It is hard to think of little else here besides the cruise ship that ran aground off of the coast of Isola del Giglio in Tuscany last Friday night. It is all over the news, on every paper, every TV channel, day in and day out. Why is it that we feel this need to become voyeurs of other people’s tragedies? Nowadays media coverage is so extreme, with its real time updates of every minor happening, that it is impossible not to be sucked in. A journalist of a regional paper is tweeting regularly and we are being flooded by photos and videos of the evacuation and the rescue operations by the coast guard, divers and now the marines.
Naturally, we are distressed about the fatalities, worried about the unaccounted passengers (where are they? what happened to them?) and shocked, to say the least, about the dubious behavior of the captain, allegedly (more like definitely - while I was writing the infuriating call between the harbour office and the culprit was broadcast) more concerned about saving his life than his passengers after deviating from the ship’s standard course. There is controversy about his authority to make this kind of decision and the fact that the ever-growing size of cruise ships for profit affects onboard safety. Last but not least, we are once again concerned about another ecological marine disaster, about 500,000 gallons of fuel spilling into the Tyrrhenian Sea.
But let’s face it, we are all victims of reality TV nowadays. How many of us here have not been sucked into the frenzy of watching every detail of these peoples’ nightmare? Who hasn’t clicked onto the blue-tinged photos of the eerie underwater world of luxurious salons and lopsided corridors, where walls have become floors and ceilings walls? Who can suppress a shudder while watching the infra-red images of thousands of people climbing down the side of the ship with rope ladders like ants in a line, such is the size of the capsized monster. Or when listening to the screams in the dark filmed by a helicopter and the victims with their cell phones?
The truth is that, whilst we are all incensed and truly preoccupied, we cannot resist the lure of the Titanic-like imagery, as the NY Times rightly defined it. We are mesmerized because that horrible night of a century ago has taken on a legendary status in our minds. Which one of us has not at one time or another imagined what it would have been like to be on the Titanic as it sank to the bottom of the sea? The ice cold deep water, the dark night, the sound of clanking metal and waves? I can’t help but wonder if some of those missing people are still blocked in their cabin or in one of the many other rooms of the ship. I can’t help imagining what it would be like to be alone on a dark, half submerged ship, I cannot resist directing and acting in an imaginary movie of which I am the sole spectator. The waiting, my calls for help echoing in the empty halls, the fear, the desperation, the cold.

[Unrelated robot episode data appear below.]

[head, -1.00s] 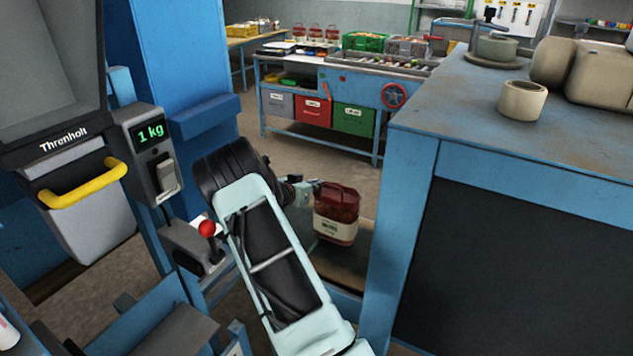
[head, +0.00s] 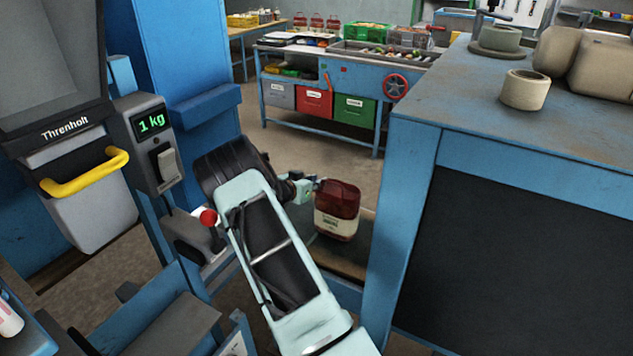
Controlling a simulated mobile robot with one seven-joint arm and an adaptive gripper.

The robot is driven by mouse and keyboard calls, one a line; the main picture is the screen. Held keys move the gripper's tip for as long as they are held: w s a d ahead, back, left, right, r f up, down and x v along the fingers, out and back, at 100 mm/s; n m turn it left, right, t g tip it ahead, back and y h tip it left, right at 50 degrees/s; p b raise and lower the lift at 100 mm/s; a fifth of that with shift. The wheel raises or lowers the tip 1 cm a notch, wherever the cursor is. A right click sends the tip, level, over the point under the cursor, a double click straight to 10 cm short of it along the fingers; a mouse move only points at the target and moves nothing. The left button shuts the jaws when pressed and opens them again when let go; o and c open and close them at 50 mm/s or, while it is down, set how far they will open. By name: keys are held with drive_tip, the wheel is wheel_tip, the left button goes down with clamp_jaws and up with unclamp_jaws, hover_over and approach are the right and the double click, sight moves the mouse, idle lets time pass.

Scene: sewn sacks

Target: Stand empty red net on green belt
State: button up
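A red net sack (head: 338,212) with a pale label on its lower front stands roughly upright in the middle of the head view. It is just above or on a dull brownish-green strip (head: 342,262), which may be the belt; I cannot tell whether they touch. My gripper (head: 314,186) is at the sack's upper left edge, seen from behind my pale arm. Its fingertips are small and partly hidden against the sack, so their opening and any hold cannot be made out. The sack's contents do not show.
A blue bench (head: 440,110) with a tape roll (head: 525,90) stands close on the right. A scale display (head: 152,123) reading 1 kg and a red-knobbed lever (head: 208,217) are on the left. Similar red sacks (head: 316,22) stand on a back table. Open floor lies behind.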

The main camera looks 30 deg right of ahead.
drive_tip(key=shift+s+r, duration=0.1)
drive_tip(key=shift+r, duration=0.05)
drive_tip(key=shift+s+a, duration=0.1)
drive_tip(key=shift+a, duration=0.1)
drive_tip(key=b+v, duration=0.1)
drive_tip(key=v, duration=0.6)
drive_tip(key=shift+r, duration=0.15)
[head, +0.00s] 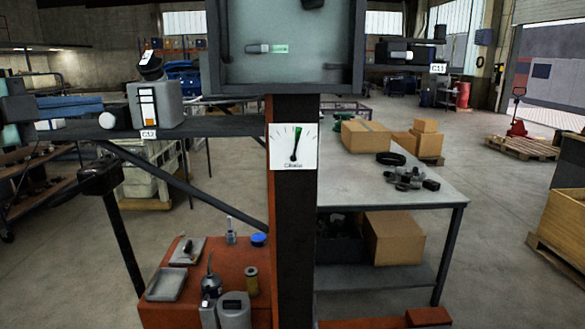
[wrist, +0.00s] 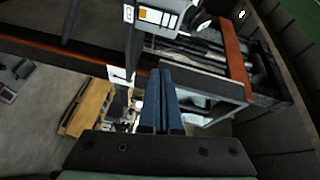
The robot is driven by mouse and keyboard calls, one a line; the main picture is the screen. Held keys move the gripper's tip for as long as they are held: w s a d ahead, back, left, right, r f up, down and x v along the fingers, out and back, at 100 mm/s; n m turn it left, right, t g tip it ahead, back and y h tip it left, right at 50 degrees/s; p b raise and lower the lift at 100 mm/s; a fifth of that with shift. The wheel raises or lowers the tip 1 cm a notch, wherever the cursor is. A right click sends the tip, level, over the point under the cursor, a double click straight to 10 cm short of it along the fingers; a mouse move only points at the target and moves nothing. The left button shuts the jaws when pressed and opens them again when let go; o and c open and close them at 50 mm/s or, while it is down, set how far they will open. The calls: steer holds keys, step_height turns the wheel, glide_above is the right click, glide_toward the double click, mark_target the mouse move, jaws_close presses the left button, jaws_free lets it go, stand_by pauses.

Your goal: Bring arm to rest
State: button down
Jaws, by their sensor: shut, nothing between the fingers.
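My gripper (wrist: 163,78) shows in the wrist view, with its two blue fingers side by side and together. It is shut and holds nothing. A grey container with an orange and white label (head: 155,106) stands on a dark shelf (head: 215,127) at the left of the head view. It seems to be the labelled grey container (wrist: 158,17) at the top of the wrist view.
A dial card (head: 293,147) is on the central post (head: 296,230), below an open grey box (head: 230,75). A workbench (head: 355,185) with a cardboard box (head: 366,136) and dark parts stands right. An orange surface (head: 188,312) with cans and trays is lower left.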

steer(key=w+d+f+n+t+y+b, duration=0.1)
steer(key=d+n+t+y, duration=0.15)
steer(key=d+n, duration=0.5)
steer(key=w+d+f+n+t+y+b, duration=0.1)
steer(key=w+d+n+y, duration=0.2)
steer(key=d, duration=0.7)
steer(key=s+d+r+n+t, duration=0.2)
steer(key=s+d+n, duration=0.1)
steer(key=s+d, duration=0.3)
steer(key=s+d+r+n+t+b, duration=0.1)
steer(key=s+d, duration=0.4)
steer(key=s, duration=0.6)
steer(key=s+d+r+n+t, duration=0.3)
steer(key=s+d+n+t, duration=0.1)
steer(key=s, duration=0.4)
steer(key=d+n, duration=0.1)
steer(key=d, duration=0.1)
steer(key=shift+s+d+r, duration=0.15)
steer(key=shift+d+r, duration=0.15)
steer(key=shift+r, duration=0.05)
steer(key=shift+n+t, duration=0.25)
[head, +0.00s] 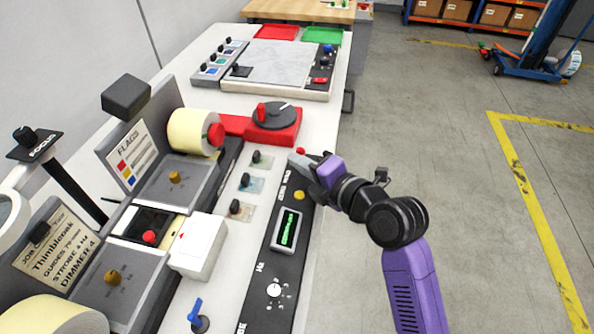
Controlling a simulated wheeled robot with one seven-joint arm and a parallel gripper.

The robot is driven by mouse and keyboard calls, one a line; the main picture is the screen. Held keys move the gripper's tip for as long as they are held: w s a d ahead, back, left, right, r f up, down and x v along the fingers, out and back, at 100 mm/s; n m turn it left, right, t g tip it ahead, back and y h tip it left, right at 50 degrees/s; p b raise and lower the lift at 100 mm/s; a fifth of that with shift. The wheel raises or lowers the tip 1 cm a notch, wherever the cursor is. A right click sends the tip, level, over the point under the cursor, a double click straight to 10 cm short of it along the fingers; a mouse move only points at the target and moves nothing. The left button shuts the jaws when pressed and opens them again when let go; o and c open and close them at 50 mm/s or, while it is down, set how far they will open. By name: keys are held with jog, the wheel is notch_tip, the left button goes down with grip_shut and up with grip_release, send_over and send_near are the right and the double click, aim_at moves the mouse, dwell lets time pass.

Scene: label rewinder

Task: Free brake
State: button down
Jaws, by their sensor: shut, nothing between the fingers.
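No label reading "brake" is legible, so I cannot tell which control is the brake. A red unit (277,134) with a dark round dial and a red knob (261,112) stands at the middle of the bench. A blue lever (195,311) on a dark round base is near the lower edge. My gripper (301,163) is shut and empty over the far end of the dark control panel (254,310). A small red button (301,151) shows just beyond its fingertips; whether they touch it, I cannot tell.
The panel has a yellow button (299,195), a green-lit display (286,229) and a white dial (274,289). Several black knobs sit left of it. A cream roll (188,131) and a white box (199,246) stand further left. Open floor (450,220) lies right.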

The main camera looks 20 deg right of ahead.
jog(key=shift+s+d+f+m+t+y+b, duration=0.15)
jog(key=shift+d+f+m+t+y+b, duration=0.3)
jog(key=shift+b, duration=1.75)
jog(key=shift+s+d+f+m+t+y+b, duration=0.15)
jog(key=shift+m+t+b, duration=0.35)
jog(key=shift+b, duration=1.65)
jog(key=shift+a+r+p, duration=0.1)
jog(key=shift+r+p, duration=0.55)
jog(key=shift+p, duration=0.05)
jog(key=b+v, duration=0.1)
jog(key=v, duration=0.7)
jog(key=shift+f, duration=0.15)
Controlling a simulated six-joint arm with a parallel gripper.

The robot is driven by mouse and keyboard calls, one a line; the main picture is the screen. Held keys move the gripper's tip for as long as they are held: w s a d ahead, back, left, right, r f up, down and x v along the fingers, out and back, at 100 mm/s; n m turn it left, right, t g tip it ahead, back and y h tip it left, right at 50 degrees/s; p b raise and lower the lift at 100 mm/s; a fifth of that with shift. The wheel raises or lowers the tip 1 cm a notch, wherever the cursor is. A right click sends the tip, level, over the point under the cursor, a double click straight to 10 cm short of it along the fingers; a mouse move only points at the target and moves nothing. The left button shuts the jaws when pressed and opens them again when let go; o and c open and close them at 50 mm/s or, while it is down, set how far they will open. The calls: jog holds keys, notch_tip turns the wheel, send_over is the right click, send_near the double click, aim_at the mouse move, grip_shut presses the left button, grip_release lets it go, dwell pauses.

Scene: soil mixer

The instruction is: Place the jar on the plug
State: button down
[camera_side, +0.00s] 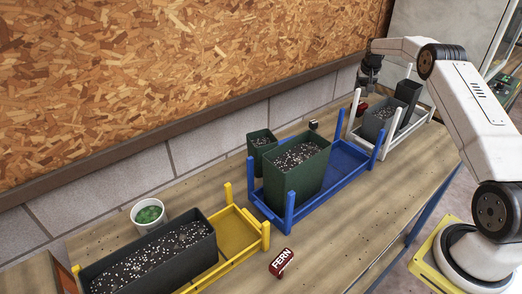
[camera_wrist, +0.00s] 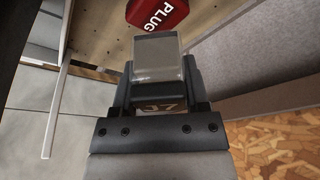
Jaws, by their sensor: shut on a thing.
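My gripper (camera_wrist: 158,88) is shut on a small jar (camera_wrist: 157,58) with a pale grey, box-like body. A dark part with the marking "J7" shows between the fingers. A red block lettered "PLUG" (camera_wrist: 158,12) lies just beyond the jar at the top of the wrist view, partly cut off. In the side view my gripper (camera_side: 370,72) hangs pointing down at the back right, above a small red block (camera_side: 362,109), by the white rack. The jar is too small to make out there. The gap between jar and plug block cannot be judged.
A white rack (camera_side: 425,112) with grey and black pots stands right of my gripper. A blue rack (camera_side: 345,158) with green pots and a yellow rack (camera_side: 238,232) with a dark trough stand to the left. A small dark-and-white cube (camera_side: 313,125) sits near the wall. A red "FERN" block (camera_side: 281,263) lies in front.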

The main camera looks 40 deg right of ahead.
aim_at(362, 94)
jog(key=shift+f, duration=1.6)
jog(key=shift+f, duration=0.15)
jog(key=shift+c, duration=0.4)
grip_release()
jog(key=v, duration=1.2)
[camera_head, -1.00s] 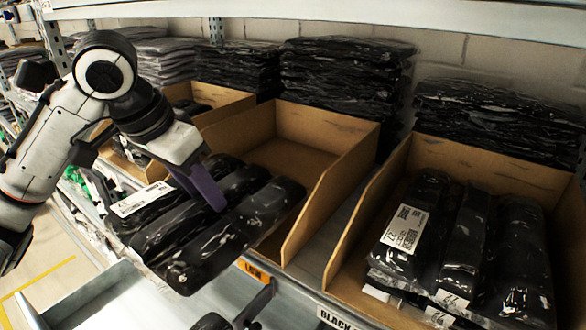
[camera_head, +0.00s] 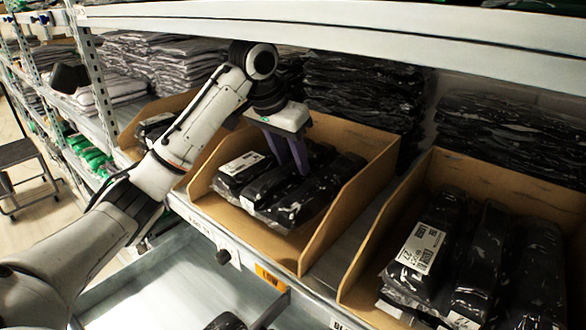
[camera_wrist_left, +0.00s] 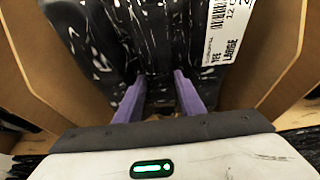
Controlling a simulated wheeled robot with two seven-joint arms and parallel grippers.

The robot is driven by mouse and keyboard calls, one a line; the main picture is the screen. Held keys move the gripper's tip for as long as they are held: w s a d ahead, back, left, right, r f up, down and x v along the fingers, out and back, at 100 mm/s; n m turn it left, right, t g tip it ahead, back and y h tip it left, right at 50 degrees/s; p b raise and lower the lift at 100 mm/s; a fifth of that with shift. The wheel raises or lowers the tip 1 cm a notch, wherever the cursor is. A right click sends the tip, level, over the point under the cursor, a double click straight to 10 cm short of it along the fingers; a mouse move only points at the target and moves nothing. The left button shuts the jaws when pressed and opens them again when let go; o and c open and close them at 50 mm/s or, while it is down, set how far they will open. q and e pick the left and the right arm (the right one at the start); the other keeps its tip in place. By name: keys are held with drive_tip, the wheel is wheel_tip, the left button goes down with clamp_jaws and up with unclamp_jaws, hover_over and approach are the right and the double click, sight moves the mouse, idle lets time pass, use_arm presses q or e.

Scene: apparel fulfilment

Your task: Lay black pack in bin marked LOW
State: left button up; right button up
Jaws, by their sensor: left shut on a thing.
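The black pack (camera_head: 277,193), wrapped in clear plastic with a white label, is inside the cardboard bin (camera_head: 340,220) behind the orange LOW tag (camera_head: 270,277). My left gripper (camera_head: 303,170) reaches down into that bin, its purple fingers shut on the pack. In the left wrist view the fingers (camera_wrist_left: 160,100) grip the pack (camera_wrist_left: 120,40) between the bin's cardboard walls. The bin floor under the pack is mostly hidden, so I cannot tell whether the pack rests fully on it. My right gripper is not in view.
A cardboard bin (camera_head: 366,285) at right holds several black packs (camera_head: 480,258). Stacked black packs (camera_head: 362,92) stand behind the bins, and a shelf beam (camera_head: 400,38) runs overhead. A grey tray (camera_head: 170,290) lies below the shelf front.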

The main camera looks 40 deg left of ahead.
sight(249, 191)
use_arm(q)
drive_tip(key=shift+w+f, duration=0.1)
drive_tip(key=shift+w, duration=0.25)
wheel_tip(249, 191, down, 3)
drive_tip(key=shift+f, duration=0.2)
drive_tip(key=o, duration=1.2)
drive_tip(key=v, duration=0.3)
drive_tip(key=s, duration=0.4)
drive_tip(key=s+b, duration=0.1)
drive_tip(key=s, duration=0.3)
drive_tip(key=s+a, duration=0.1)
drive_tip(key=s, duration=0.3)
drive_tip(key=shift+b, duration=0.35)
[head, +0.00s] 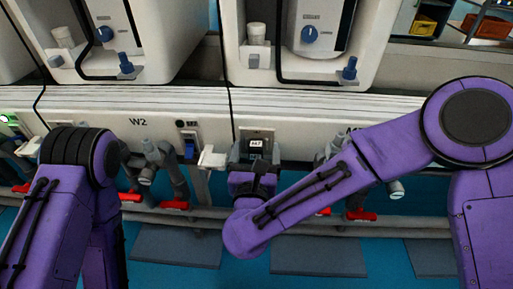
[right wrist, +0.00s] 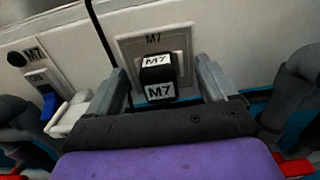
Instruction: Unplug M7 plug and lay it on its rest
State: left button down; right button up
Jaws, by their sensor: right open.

Hearing distant sounds and searching for other survivors…
What attracts us is that human trait, mostly compassionate but at times a little twisted, of identifying ourselves in others.
This was supposed to be a post about the sea, the sun, the island of Sicily and a traditional recipe. It turned into a post about the sea, an island and a tragedy.
Once again, we are the lucky ones, enjoying a meal with our family on a Saturday afternoon. My prayers and thoughts go those who were not so lucky on that day.
I made this vegetarian lunch because F and I were going out that evening with friends to a Brazilian restaurant and I knew I would be having enough meat to last me a week. It isn’t really the season for eggplant on this side of the world, but I couldn’t resist the huge offer in my local supermarket the other day since I recently came across a recipe I had bookmarked from Manu’s Menu a while back. It is the season for this vegetable in the other half of the world so I thought there surely would be someone out there who would enjoy this dish as much as we did.
Ingredients (makes about 9)
1 medium or 2 small eggplants/aubergines
1/2 egg, beaten
about 1 cup breadcrumbs
3/4 cup grated Parmesan cheese1/2 tbsp parsley, chopped
1/2 tbsp basil, chopped
1/2 tbsp mint, chopped
1 small clove garlic, chopped or pressed
salt to taste
pepper to taste
a little flour for coating
vegetable oil for frying
Clean and chop the eggplant into large chunks (do not peel). Boil in salted water until tender and drain for at least an hour to get rid of excess water. Chop into smaller pieces and mash with a fork in a bowl. Add in the breadcrumbs (adjust amount afterwards according to how wet the eggplant is), the garlic, the grated Parmesan, the herbs (I only used parsley as that is all I had but I am sure the basil and especially the mint would work miracles), the egg and salt and pepper to taste. Mix it all together well. The mixture should be dense enough to form patties. Start heating some vegetable oil in a large pan. When you have formed the patties, coat lightly in flour and fry them in the hot oil until golden brown. I served mine with a simple tomato and basil sauce for dipping and mashed potatoes as a main course, but they make a delicious vegetarian burger if you make them a bit bigger or perfect finger food too.